Problem to solve:
Return the listing below in full, with every line exactly as it is.

Given material:
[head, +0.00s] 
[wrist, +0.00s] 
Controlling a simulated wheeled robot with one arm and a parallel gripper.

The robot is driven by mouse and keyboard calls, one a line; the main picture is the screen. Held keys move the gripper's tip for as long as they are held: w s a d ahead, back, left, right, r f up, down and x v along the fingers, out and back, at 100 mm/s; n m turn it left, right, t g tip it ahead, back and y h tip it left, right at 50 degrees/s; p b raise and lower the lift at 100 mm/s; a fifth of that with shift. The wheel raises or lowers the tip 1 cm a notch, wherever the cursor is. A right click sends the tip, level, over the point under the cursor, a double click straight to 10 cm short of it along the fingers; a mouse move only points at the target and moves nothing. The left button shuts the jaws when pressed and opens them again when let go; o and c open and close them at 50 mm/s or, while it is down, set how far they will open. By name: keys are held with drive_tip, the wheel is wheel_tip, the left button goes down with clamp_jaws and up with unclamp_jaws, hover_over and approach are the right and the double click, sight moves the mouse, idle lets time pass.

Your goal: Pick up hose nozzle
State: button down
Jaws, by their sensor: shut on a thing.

Solution below:
[head, +0.00s] 
[wrist, +0.00s] 
Controlling a simulated wheeled robot with one arm and a parallel gripper.

The robot is driven by mouse and keyboard calls, one a line; the main picture is the screen. Held keys move the gripper's tip for as long as they are held: w s a d ahead, back, left, right, r f up, down and x v along the fingers, out and back, at 100 mm/s; n m turn it left, right, t g tip it ahead, back and y h tip it left, right at 50 degrees/s; p b raise and lower the lift at 100 mm/s; a fifth of that with shift. The wheel raises or lowers the tip 1 cm a notch, wherever the cursor is. A right click sends the tip, level, over the point under the cursor, a double click straight to 10 cm short of it along the fingers; a mouse move only points at the target and moves nothing. The left button shuts the jaws when pressed and opens them again when let go; o and c open and close them at 50 mm/s or, while it is down, set how far they will open. By name: keys are held with drive_tip, the wheel is wheel_tip, the left button goes down with clamp_jaws and up with unclamp_jaws, hover_over and approach are the right and the double click, sight moves the mouse, idle lets time pass.

Your goal: Pick up hose nozzle
State: button down
Jaws, by their sensor: shut on a thing.

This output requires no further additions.